» Problem to solve:
List each line in which the string "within" appears.

» Source records:
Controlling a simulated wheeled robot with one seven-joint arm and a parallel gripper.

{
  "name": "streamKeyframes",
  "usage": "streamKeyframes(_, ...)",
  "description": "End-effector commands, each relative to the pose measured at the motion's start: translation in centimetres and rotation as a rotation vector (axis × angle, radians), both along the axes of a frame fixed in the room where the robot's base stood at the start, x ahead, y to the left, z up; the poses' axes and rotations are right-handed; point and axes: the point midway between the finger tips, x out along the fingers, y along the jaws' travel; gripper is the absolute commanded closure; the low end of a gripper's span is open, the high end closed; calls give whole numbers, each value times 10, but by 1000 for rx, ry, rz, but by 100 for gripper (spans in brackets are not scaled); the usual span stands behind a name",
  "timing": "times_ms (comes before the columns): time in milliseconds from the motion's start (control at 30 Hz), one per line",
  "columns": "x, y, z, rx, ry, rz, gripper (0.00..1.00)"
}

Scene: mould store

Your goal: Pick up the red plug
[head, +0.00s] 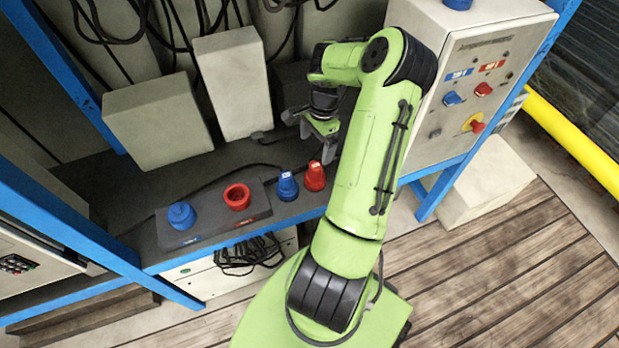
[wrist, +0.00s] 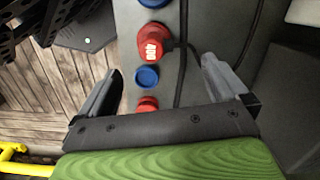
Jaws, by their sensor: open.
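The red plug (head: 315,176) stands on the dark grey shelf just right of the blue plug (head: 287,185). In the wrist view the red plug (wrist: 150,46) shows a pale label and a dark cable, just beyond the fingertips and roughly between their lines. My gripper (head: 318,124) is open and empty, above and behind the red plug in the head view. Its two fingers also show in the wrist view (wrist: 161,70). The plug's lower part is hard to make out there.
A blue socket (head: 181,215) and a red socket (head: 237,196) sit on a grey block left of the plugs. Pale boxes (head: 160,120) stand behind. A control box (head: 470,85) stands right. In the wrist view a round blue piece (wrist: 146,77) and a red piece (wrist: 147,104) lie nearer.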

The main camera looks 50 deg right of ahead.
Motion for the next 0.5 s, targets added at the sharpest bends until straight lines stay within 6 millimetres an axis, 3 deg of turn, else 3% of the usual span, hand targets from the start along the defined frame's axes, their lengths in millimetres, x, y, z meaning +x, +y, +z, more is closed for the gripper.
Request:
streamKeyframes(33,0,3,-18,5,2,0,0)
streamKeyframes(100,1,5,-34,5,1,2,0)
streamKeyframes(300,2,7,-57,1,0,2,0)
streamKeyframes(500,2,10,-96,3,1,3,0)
* * *
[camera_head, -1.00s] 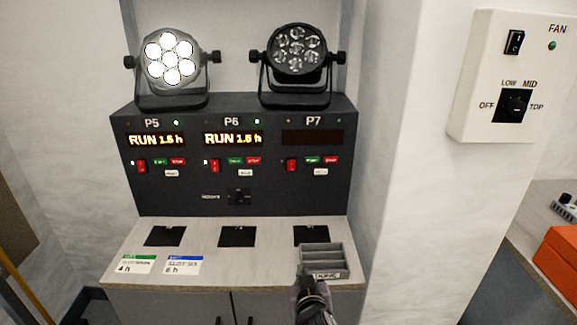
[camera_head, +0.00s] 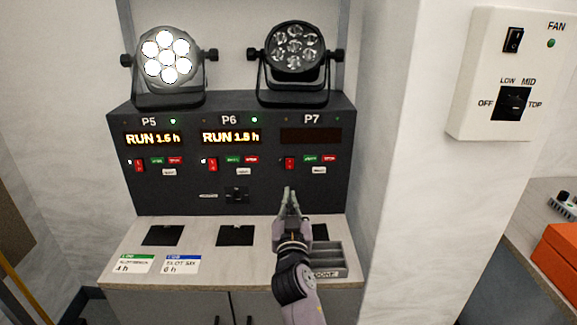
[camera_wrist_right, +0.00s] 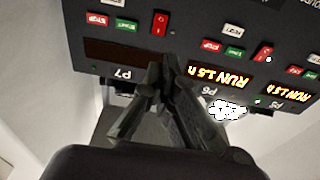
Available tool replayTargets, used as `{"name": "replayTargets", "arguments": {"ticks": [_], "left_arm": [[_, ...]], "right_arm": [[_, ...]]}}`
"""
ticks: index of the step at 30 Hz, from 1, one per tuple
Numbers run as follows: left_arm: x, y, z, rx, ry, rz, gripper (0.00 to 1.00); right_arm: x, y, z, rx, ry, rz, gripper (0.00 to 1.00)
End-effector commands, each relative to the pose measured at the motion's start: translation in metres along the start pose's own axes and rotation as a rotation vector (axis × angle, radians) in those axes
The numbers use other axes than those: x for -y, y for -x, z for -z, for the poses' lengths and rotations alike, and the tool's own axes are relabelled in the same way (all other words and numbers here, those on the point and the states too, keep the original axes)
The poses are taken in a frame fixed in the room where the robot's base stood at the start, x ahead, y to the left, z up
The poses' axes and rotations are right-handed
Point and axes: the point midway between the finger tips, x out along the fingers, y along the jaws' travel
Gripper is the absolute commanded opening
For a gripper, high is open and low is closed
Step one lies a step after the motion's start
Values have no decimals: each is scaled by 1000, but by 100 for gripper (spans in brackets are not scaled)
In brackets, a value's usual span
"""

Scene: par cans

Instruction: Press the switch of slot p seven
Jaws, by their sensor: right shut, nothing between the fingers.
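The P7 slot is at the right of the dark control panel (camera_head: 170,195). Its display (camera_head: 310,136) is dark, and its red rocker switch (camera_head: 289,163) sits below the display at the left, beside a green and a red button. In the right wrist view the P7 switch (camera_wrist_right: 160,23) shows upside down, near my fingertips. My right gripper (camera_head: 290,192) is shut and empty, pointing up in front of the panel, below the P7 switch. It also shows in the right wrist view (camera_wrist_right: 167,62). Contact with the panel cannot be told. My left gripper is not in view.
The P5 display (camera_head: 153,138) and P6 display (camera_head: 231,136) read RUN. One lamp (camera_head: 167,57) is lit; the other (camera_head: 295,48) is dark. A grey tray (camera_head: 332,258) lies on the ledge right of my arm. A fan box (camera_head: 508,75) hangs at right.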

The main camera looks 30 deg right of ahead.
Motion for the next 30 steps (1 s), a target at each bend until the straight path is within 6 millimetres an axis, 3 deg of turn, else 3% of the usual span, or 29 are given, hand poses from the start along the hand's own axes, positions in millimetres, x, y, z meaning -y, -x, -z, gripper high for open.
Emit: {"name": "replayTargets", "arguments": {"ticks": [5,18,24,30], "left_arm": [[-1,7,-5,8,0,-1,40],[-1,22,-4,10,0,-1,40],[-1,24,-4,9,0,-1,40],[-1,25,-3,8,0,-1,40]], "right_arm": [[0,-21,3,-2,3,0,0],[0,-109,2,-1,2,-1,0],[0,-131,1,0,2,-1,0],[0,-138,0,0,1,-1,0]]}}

» Answer to the problem:
Motion for the next 0.5 s, targets added at the sharpest bends until straight lines stay within 6 millimetres an axis, 3 deg of turn, else 3% of the usual span, hand targets from the start along the defined frame's axes, their lengths in millimetres, x, y, z meaning +x, +y, +z, more is closed for the gripper.
Motion for the next 30 steps (1 s), a target at each bend until the straight path is within 6 millimetres an axis, 3 deg of turn, else 3% of the usual span, or 29 are given, hand poses from the start along the hand's own axes, positions in millimetres, x, y, z meaning -y, -x, -z, gripper high for open.

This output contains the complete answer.